> [What you need to do]: Pull out every line below holding the word "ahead".
Begin Raw data
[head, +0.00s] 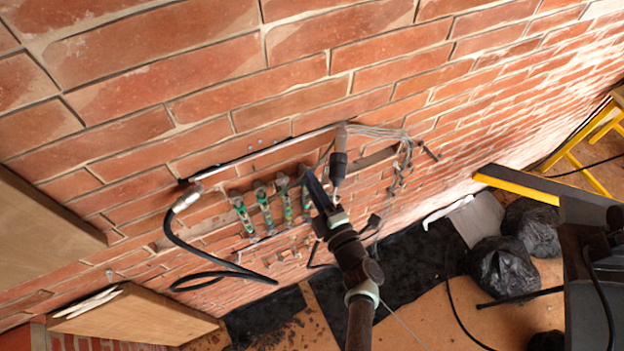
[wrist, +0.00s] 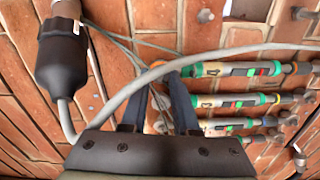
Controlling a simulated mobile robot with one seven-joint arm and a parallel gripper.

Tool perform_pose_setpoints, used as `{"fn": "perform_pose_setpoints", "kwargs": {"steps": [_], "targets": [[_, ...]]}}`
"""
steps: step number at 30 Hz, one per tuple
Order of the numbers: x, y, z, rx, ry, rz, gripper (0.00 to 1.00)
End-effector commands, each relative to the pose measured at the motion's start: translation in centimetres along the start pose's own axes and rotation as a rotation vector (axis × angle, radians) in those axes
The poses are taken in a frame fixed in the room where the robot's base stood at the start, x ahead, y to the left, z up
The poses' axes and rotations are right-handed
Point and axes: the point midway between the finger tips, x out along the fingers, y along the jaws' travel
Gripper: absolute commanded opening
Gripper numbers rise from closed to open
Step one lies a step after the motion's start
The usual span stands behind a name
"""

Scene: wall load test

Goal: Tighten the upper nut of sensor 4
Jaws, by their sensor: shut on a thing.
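Several green-and-white cylindrical sensors stand in a row on the brick wall; one is at the row's left end (head: 243,213) in the head view. In the wrist view the nearest sensor (wrist: 235,69) and the one below it (wrist: 235,100) run right from the fingers; their number labels are too small to read surely. My gripper (head: 308,178) is at the right end of the row. In the wrist view my gripper (wrist: 157,92) is shut on a small, partly hidden orange-toned part, apparently the nut. I cannot tell which sensor it belongs to.
A black cylindrical connector (wrist: 62,65) hangs left of my fingers, also seen in the head view (head: 338,168). A grey cable (wrist: 230,50) arches across the fingers. A black hose (head: 205,258) loops at left. Black bags (head: 500,265) lie on the floor.

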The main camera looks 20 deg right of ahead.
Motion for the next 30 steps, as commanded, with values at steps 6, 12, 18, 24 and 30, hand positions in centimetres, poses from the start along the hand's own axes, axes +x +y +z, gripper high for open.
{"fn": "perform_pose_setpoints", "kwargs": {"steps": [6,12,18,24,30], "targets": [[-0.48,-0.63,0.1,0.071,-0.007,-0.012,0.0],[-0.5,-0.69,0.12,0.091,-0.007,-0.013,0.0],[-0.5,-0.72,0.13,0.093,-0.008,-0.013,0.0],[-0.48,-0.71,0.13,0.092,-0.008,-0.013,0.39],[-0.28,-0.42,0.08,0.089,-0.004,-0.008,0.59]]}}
End Raw data
> [Exercise solution]:
The poses are taken in a frame fixed in the room where the robot's base stood at the start, x ahead, y to the left, z up
The main camera looks 20 deg right of ahead.

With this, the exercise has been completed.